With all of these exceptions to the regular rulebook, GitLab had to ensure their approach to Zero Trust fit their circumstances. They had to consider:

  • User identification: there had to be a reliable framework to ensure users were who they said they were.
  • Device identification: all devices authenticated into the system had to be approved to contact GitLab.
  • Data classification: a consistent and coherent means of classifying data was necessary for making effective access decisions.

GitLab also needed comprehensive data encryption, activity logs for all systems, and support for a content delivery network front end. Any solution, vendor, or partner subsequently adopted by GitLab had to be carefully chosen to ensure they wouldn’t complicate or compromise Zero Trust initiatives further down the line.

For functionality and flexibility, GitLab chose Okta

To achieve its goal of a full-scale Zero Trust framework, the team at GitLab selected Okta as their identity provider. Okta Single Sign-On (SSO) and the Okta Integration Network were major factors in this decision, as GitLab needed an identity solution that could seamlessly integrate their many SaaS apps.

With solutions such as Okta Lifecycle Management (LCM) to automate onboarding and offboarding for an unlimited number of users, Okta also offered the scalability GitLab needed after growing from 300 employees to 1,200 in a single year.

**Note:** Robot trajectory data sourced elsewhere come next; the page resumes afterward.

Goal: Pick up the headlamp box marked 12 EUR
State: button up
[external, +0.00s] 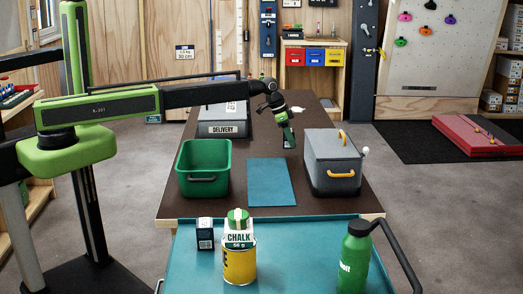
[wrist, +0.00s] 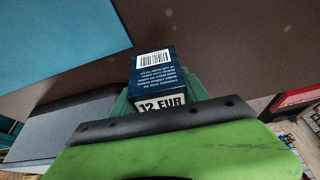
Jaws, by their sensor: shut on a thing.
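The headlamp box marked 12 EUR (wrist: 153,72) is dark blue, with a barcode and small white print on one face and a white price label nearest me. My gripper (wrist: 155,97) is shut on it, with green fingers at its sides; they partly hide the box.
A green bin (external: 204,170), blue mat (external: 270,183), grey lidded cooler (external: 333,160) and grey delivery box (external: 222,128) stand on the table (external: 170,202). The teal trolley in front (external: 305,240) carries a small dark box (external: 205,235), a chalk pot on a yellow tin (external: 239,262) and a green bottle (external: 354,262).

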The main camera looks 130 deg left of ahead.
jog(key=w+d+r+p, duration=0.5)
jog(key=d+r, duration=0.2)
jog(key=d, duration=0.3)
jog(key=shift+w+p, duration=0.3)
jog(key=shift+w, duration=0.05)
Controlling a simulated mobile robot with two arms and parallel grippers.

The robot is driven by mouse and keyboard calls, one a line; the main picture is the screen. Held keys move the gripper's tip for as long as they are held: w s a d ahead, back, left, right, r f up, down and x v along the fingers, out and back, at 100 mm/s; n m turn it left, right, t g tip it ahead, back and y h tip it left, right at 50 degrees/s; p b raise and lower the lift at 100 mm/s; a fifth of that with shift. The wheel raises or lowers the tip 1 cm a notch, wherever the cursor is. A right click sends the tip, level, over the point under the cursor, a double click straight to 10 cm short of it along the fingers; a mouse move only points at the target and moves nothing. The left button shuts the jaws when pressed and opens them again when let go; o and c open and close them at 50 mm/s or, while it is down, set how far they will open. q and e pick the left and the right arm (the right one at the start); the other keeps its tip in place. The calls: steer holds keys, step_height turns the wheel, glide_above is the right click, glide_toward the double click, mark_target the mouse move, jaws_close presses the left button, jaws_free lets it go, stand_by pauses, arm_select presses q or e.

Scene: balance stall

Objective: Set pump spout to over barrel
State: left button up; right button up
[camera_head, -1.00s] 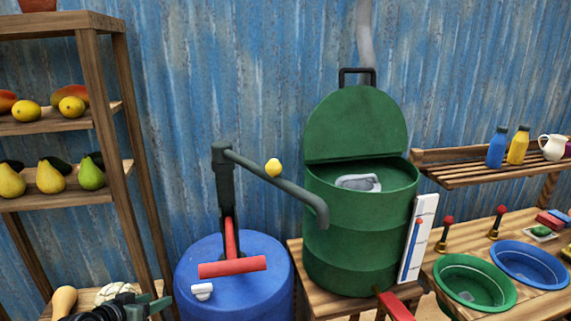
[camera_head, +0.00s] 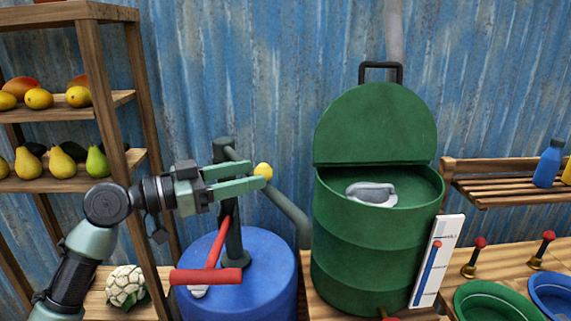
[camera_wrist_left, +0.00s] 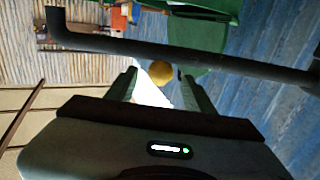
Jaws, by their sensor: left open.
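The pump (camera_head: 233,235) stands on the blue barrel (camera_head: 262,285), with a red T-shaped handle (camera_head: 206,276) in front. Its dark grey spout pipe (camera_head: 288,208) slopes right and bends down at its end, in the gap beside the green barrel (camera_head: 370,235). A yellow knob (camera_head: 263,171) sits on the pipe. My left gripper (camera_head: 259,176) is open with its fingertips close to the knob; in the left wrist view the knob (camera_wrist_left: 160,72) shows between the fingertips (camera_wrist_left: 158,78), with the pipe crossing beyond. I cannot tell whether they touch. My right gripper is out of view.
The green barrel's lid (camera_head: 375,125) stands raised, and a grey object (camera_head: 371,194) lies in its top. A white gauge board (camera_head: 437,262) leans at its right. A wooden fruit shelf (camera_head: 120,100) stands left, and a slatted shelf (camera_head: 490,195) right.

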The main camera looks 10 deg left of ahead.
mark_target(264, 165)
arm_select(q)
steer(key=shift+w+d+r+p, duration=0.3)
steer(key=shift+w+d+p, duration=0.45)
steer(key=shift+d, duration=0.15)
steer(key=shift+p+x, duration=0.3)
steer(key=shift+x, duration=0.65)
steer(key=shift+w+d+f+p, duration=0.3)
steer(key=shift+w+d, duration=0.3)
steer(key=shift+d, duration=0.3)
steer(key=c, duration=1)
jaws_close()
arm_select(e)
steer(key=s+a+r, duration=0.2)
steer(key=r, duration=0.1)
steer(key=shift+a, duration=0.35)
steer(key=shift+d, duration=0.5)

To take its Zero Trust ambitions from concept to realization, GitLab rolled out Okta over three stages:

  1. Open beta. During the open beta phase, employees were invited to share their input and any initial concerns or preferences—which proved to be especially helpful as the GitLab team launched Okta Multi-Factor Authentication (MFA), as employees understood which factors made the most sense to different groups and different roles.
  2. Initial live deployment. In this stage, solutions such as Okta SSO and Okta LCM implemented on a large scale. The GitLab team integrated non-critical apps, identifying possible problems and how to solve them, and testing solutions on as well. Within two months, GitLab had established confidence with the product across its employee base.
  3. Critical app deployment. GitLab then integrated their core applications with Okta. For this part of the plan, overcommunication was necessary to ensure everyone was on the same page and understood when, why, and how user access would be changing. Dedicated Slack channels and other feedback forums were available to employees, and all scenarios were comprehensively and conscientiously tested.

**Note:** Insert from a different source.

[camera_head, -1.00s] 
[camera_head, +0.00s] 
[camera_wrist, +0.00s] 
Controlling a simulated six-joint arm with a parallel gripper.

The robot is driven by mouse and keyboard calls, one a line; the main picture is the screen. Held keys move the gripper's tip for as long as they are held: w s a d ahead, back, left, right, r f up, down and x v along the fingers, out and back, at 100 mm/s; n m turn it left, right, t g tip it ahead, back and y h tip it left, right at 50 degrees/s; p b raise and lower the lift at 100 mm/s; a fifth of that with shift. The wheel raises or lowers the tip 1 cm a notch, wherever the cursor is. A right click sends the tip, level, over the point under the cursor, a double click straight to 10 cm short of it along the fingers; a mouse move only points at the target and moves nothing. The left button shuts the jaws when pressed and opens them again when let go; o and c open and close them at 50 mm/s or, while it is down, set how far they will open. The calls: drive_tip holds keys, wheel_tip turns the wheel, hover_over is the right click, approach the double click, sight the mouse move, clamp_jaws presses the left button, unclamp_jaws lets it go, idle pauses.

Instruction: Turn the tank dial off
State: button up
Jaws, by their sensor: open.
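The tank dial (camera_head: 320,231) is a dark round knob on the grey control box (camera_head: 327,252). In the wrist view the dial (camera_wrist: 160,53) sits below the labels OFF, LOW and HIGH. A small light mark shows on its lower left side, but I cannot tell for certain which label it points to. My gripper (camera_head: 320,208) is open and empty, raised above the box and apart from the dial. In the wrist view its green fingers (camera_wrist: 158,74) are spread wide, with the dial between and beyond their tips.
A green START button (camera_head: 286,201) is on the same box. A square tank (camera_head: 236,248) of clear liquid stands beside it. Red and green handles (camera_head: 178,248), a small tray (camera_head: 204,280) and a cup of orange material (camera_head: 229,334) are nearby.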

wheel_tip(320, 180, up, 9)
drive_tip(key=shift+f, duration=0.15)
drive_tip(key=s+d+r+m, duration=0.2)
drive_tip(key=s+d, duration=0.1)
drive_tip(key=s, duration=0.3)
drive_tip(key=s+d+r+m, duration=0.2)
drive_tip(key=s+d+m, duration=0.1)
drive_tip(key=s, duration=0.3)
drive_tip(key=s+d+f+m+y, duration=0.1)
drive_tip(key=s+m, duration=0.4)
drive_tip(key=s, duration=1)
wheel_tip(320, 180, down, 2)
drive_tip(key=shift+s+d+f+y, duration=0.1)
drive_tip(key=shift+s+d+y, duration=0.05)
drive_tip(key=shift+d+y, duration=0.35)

Zero Trust becomes the standard at GitLab

With Okta, GitLab has proven that adopting Zero Trust is possible for organizations, no matter how exceptional their circumstances.

GitLab teams now expect everything to be in Okta.

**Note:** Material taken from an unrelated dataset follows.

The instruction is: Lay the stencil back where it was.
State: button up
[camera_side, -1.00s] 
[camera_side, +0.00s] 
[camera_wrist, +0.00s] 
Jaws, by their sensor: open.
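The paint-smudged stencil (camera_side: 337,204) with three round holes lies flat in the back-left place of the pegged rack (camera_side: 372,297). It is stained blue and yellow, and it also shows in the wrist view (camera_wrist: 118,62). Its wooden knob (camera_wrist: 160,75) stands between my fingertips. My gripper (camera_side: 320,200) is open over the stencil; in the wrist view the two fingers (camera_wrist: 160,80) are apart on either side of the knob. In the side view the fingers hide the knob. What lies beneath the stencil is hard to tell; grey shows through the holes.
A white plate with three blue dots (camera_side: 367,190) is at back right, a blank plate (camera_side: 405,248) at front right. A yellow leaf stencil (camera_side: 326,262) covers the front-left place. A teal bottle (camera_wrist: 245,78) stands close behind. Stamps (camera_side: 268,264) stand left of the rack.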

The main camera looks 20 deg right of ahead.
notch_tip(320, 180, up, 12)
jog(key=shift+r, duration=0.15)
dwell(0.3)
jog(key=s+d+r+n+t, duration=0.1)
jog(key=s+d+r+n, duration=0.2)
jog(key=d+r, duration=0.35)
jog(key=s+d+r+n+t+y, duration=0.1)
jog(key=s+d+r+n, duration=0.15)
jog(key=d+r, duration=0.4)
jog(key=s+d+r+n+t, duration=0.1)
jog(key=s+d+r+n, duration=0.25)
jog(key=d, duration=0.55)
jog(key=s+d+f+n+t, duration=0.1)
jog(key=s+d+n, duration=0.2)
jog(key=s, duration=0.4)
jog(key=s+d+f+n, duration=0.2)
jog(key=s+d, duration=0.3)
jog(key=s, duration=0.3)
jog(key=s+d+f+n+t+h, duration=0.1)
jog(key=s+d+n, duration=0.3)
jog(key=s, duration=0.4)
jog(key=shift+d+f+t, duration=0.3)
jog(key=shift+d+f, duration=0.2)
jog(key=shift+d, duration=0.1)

  • The security team only approves apps that are supported and app owners are working with them to ensure their favorite tools are included in the dashboard.
  • Implementing Okta LCM has led to a 35% drop in onboarding template items, and GitLab has been able to eliminate shared accounts in favor of group policies.
  • At the same time, ghost accounts leftover from human deprovisioning errors have been eradicated thanks to automatic offboarding.
  • Compliance controls have also been drastically simplified, with identity and access management audits and control verification taking place in hours rather than days.

To further secure and simplify processes, GitLab’s infrastructure team trialed Okta Advanced Server Access (ASA), which proved to be such a success that the planned pilot was cut short and the platform went straight into implementation.

Creating the future as they go

As a leading global innovator, GitLab understood the importance of Zero Trust to protect its data and its users. Looking to accommodate their highly advanced technology and business model, GitLab turned to Okta to achieve the agility, capability, and scalability they needed to maximize security without compromising simplicity.


As dynamic work becomes the new norm for organizations worldwide, Zero Trust should be adopted—and in some cases, adapted—across the board.